# start of GIVEN ENTRIES
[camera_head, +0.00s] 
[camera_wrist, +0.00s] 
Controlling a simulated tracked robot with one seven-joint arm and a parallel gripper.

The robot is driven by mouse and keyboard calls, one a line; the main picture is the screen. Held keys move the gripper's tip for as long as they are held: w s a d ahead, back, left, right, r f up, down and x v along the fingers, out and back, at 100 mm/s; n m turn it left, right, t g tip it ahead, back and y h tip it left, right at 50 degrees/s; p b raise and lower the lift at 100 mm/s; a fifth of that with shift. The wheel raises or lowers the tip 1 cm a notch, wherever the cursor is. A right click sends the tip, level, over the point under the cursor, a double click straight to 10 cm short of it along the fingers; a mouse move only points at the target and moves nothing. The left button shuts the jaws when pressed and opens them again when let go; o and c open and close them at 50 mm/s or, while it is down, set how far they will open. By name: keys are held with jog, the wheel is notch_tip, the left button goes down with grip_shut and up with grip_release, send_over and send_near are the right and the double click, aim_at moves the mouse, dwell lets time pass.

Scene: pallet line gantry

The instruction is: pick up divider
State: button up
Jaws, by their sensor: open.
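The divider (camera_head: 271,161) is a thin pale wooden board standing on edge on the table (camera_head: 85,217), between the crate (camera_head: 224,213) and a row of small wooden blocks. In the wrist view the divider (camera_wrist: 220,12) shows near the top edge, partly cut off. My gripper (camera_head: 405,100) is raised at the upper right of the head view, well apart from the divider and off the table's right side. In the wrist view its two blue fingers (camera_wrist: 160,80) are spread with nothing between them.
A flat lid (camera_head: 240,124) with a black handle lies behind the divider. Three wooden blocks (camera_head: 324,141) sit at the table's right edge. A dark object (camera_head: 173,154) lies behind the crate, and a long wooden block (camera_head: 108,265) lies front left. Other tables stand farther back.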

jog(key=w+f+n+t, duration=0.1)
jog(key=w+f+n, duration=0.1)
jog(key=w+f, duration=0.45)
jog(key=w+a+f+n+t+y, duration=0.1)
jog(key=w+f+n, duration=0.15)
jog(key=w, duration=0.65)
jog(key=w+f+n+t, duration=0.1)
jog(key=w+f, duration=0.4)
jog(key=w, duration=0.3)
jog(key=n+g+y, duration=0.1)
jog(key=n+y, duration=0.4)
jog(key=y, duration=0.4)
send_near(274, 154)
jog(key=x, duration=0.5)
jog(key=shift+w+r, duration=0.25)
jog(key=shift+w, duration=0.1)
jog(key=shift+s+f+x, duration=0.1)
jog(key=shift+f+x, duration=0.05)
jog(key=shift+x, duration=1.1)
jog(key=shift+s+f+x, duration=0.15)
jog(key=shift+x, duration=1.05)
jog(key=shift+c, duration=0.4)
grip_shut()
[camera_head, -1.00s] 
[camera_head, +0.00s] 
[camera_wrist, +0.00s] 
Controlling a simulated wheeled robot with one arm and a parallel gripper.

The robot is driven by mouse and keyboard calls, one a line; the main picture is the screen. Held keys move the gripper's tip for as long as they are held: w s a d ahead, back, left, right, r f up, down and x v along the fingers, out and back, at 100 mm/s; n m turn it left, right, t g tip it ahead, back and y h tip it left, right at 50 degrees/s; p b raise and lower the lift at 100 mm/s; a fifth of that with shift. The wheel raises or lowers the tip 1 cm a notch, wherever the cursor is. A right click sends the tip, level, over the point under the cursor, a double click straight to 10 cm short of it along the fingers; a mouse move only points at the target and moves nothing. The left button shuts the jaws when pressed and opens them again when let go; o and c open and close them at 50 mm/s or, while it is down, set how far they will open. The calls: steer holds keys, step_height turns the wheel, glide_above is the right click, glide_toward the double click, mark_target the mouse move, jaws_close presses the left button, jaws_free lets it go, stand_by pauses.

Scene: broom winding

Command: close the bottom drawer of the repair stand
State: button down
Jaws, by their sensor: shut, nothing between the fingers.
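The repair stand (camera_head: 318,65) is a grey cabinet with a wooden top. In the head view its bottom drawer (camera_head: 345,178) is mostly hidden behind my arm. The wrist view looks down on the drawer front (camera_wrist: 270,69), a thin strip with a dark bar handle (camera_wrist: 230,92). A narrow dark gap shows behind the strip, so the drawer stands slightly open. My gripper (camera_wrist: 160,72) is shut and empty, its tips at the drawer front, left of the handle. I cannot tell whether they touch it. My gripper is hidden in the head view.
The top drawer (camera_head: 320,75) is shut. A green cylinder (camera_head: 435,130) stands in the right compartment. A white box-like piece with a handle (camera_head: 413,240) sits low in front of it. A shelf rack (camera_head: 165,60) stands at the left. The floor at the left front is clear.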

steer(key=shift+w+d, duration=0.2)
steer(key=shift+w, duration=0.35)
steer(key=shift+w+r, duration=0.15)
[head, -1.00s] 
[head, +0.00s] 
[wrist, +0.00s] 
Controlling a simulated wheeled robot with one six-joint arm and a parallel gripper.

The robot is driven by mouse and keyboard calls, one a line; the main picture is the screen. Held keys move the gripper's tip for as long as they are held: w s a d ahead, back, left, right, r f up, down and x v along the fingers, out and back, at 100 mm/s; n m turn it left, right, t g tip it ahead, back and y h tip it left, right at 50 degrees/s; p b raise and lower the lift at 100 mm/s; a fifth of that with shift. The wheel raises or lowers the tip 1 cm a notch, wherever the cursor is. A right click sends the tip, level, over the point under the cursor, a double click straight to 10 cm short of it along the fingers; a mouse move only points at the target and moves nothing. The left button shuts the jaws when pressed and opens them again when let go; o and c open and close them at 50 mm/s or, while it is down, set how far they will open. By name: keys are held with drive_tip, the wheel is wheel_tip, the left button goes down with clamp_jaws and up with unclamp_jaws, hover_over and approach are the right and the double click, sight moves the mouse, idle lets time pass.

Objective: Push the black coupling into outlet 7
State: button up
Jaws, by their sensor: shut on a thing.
# end of GIVEN ENTRIES
> **WORK TO DO**: Exactly reproduce the lines beginning with the one that contains "[head, -1.00s]" and ending with the last line of the material, both included. Leave out everything else.

> **EXERCISE RESPONSE**:
[head, -1.00s] 
[head, +0.00s] 
[wrist, +0.00s] 
Controlling a simulated wheeled robot with one six-joint arm and a parallel gripper.

The robot is driven by mouse and keyboard calls, one a line; the main picture is the screen. Held keys move the gripper's tip for as long as they are held: w s a d ahead, back, left, right, r f up, down and x v along the fingers, out and back, at 100 mm/s; n m turn it left, right, t g tip it ahead, back and y h tip it left, right at 50 degrees/s; p b raise and lower the lift at 100 mm/s; a fifth of that with shift. The wheel raises or lowers the tip 1 cm a notch, wherever the cursor is. A right click sends the tip, level, over the point under the cursor, a double click straight to 10 cm short of it along the fingers; a mouse move only points at the target and moves nothing. The left button shuts the jaws when pressed and opens them again when let go; o and c open and close them at 50 mm/s or, while it is down, set how far they will open. By name: keys are held with drive_tip, the wheel is wheel_tip, the left button goes down with clamp_jaws and up with unclamp_jaws, hover_over and approach are the right and the double click, sight moves the mouse, idle lets time pass.

Objective: Push the black coupling into outlet 7
State: button up
Jaws, by their sensor: shut on a thing.

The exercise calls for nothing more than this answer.